Despite approving the project, the ECC did attempt to introduce some safeguards. It ruled that dollarised returns would only apply in cases involving foreign investment. If local sources financed the project, investors would receive returns denominated in Pakistani rupees instead. This compromise aimed to balance investor confidence with national financial prudence.
Ministries’ Reservations and Concerns
Not everyone in the government is celebrating this approval. Both the Ministry of Power and the Ministry of Finance expressed deep concerns, warning that the project could create financial risks for Pakistan in the long run.
The Power Minister, Sardar Awais Leghari, pointed out that Pakistan should have learned its lesson from the Independent Power Producers (IPPs), where guaranteed dollar returns locked the government into expensive contracts. These contracts have been one of the major reasons behind the country’s rising circular debt crisis in the power sector. He cautioned that adopting a similar model in oil transport could lead to a repeat of those financial troubles.
The Ministry of Finance echoed these concerns, particularly questioning the “ship-or-pay” model proposed by SOCAR. This model, similar to the “take-or-pay” system used in IPPs, obligates Pakistan to pay for the full capacity of the pipeline, whether or not it is fully utilised. This, according to the finance ministry, could create an unnecessary financial burden, especially during times of reduced demand.
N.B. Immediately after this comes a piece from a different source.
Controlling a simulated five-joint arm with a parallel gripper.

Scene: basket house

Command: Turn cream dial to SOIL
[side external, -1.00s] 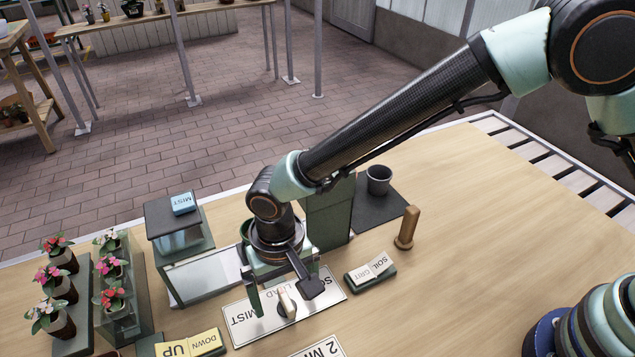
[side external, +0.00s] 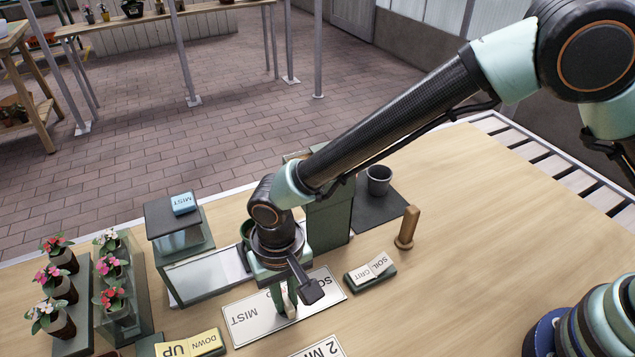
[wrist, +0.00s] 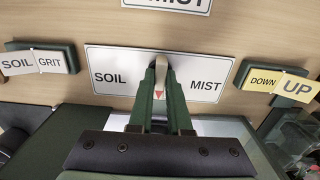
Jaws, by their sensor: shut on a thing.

Additionally, the ministry argued that dollar-based returns should only be justified in cases of genuine foreign investment. If local financing were used, then linking returns to the dollar would unfairly benefit domestic investors at the expense of the national economy. To mitigate early tariff shocks, the ministry also recommended extending the payback period from four to seven years, making the project more sustainable.
Despite these objections, the Petroleum Division maintained that such changes would make the project unattractive for foreign investors, who demand strong financial guarantees before committing capital in Pakistan. The ECC eventually overruled the objections, a decision that remains controversial in economic circles.